* _What you have to do_
Reproduce the entries shown below only from the line with "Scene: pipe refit" down to the line with "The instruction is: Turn", keeping both end lines and copying each one exactly.

* _Listed records_
◇ ◇ ◇ ◇

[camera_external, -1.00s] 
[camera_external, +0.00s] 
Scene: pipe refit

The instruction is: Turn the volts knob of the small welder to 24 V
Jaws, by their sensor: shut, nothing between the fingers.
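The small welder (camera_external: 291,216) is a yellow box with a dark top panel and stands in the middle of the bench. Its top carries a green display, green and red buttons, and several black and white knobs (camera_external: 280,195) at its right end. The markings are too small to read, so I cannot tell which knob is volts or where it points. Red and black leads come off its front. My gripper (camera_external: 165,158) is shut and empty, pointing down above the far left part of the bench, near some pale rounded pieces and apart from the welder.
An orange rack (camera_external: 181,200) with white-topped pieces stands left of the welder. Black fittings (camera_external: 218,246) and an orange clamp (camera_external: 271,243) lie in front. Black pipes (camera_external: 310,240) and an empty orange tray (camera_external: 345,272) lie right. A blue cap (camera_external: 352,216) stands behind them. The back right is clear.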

◇ ◇ ◇ ◇

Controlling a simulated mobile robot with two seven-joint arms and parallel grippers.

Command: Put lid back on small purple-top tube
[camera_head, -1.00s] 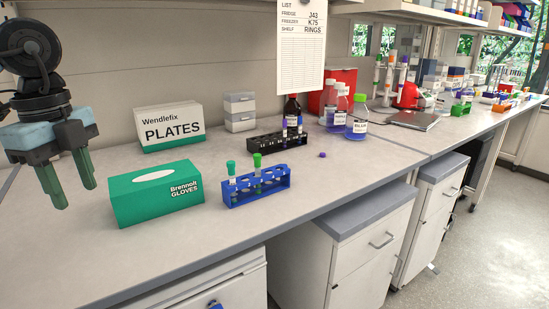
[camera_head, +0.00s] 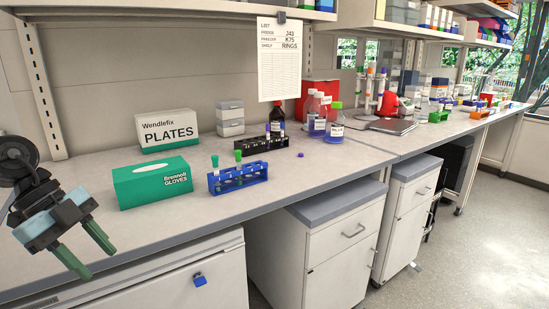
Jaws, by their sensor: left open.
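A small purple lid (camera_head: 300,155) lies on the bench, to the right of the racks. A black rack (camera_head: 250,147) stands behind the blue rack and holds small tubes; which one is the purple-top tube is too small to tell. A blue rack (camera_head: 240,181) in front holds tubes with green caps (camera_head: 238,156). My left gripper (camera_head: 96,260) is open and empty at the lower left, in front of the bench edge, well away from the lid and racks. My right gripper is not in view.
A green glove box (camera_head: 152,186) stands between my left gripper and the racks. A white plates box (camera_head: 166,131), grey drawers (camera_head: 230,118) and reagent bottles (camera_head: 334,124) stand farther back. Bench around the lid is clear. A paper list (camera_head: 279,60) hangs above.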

◇ ◇ ◇ ◇

* _Written reply_
Scene: pipe refit

The instruction is: Turn the volts knob of the small welder to 24 V

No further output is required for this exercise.